Task details: Write out all the lines again, precisely as they stand, but without the images.

Data segment:

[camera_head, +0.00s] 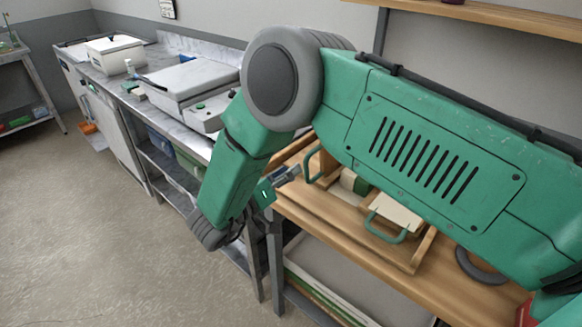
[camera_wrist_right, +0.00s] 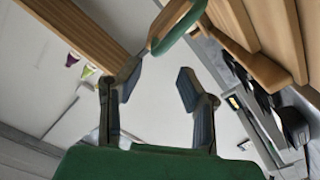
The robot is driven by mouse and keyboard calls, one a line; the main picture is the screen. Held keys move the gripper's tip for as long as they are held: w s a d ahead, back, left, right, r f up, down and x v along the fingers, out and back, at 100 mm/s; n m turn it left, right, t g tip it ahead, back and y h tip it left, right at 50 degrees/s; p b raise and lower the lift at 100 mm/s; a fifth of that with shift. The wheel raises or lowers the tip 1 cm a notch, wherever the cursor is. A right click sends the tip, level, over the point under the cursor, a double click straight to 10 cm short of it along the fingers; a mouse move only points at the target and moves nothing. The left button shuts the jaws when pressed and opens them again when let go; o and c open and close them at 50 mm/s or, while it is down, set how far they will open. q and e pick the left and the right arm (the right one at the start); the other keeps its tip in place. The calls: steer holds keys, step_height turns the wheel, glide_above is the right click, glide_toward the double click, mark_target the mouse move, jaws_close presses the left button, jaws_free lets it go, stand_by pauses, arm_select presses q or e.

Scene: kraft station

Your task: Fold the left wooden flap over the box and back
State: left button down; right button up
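The wooden box station sits on a wooden bench (camera_head: 345,222), largely hidden behind my right arm. Its left wooden flap (camera_head: 328,163) bears a green handle (camera_head: 311,167); the flap is only partly visible. My right gripper (camera_head: 290,174) is just left of this handle. In the right wrist view, the gripper (camera_wrist_right: 157,85) has its two dark fingers spread, with nothing between them. A green handle (camera_wrist_right: 178,24) on wood lies just beyond the fingertips, apparently the same one; I cannot tell if a fingertip touches it. My left gripper is out of view.
A second green handle (camera_head: 386,233) sits beside a pale block (camera_head: 397,213) at the bench front. A metal counter (camera_head: 140,88) with grey equipment (camera_head: 188,78) runs along the left wall. A white tray (camera_head: 330,285) lies on the shelf below. The floor at left is clear.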

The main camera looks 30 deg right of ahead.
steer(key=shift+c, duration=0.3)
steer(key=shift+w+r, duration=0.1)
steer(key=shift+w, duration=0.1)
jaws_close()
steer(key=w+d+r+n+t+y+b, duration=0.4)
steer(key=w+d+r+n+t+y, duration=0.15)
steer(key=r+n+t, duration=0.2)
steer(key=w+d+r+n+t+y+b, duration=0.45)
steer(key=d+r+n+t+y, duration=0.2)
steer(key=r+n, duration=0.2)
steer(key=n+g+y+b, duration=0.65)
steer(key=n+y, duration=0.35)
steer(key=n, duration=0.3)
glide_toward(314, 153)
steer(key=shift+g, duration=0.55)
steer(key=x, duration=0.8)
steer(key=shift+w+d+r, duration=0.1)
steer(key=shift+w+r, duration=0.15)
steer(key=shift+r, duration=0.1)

The response:
[camera_head, +0.00s] 
[camera_wrist_right, +0.00s] 
The robot is driven by mouse and keyboard calls, one a line; the main picture is the screen. Held keys move the gripper's tip for as long as they are held: w s a d ahead, back, left, right, r f up, down and x v along the fingers, out and back, at 100 mm/s; n m turn it left, right, t g tip it ahead, back and y h tip it left, right at 50 degrees/s; p b raise and lower the lift at 100 mm/s; a fifth of that with shift. The wheel raises or lowers the tip 1 cm a notch, wherever the cursor is. A right click sends the tip, level, over the point under the cursor, a double click straight to 10 cm short of it along the fingers; a mouse move only points at the target and moves nothing. The left button shuts the jaws when pressed and opens them again when let go; o and c open and close them at 50 mm/s or, while it is down, set how far they will open. q and e pick the left and the right arm (the right one at the start); the other keeps its tip in place. The calls: steer holds keys, step_height turns the wheel, glide_above is the right click, glide_toward the double click, mark_target the mouse move, jaws_close presses the left button, jaws_free lets it go, stand_by pauses, arm_select presses q or e.

Scene: kraft station

Your task: Fold the left wooden flap over the box and back
State: left button down; right button up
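The wooden box station sits on a wooden bench (camera_head: 345,222), largely hidden behind my right arm. Its left wooden flap (camera_head: 328,163) bears a green handle (camera_head: 311,167); the flap is only partly visible. My right gripper (camera_head: 290,174) is just left of this handle. In the right wrist view, the gripper (camera_wrist_right: 157,85) has its two dark fingers spread, with nothing between them. A green handle (camera_wrist_right: 178,24) on wood lies just beyond the fingertips, apparently the same one; I cannot tell if a fingertip touches it. My left gripper is out of view.
A second green handle (camera_head: 386,233) sits beside a pale block (camera_head: 397,213) at the bench front. A metal counter (camera_head: 140,88) with grey equipment (camera_head: 188,78) runs along the left wall. A white tray (camera_head: 330,285) lies on the shelf below. The floor at left is clear.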

The main camera looks 30 deg right of ahead.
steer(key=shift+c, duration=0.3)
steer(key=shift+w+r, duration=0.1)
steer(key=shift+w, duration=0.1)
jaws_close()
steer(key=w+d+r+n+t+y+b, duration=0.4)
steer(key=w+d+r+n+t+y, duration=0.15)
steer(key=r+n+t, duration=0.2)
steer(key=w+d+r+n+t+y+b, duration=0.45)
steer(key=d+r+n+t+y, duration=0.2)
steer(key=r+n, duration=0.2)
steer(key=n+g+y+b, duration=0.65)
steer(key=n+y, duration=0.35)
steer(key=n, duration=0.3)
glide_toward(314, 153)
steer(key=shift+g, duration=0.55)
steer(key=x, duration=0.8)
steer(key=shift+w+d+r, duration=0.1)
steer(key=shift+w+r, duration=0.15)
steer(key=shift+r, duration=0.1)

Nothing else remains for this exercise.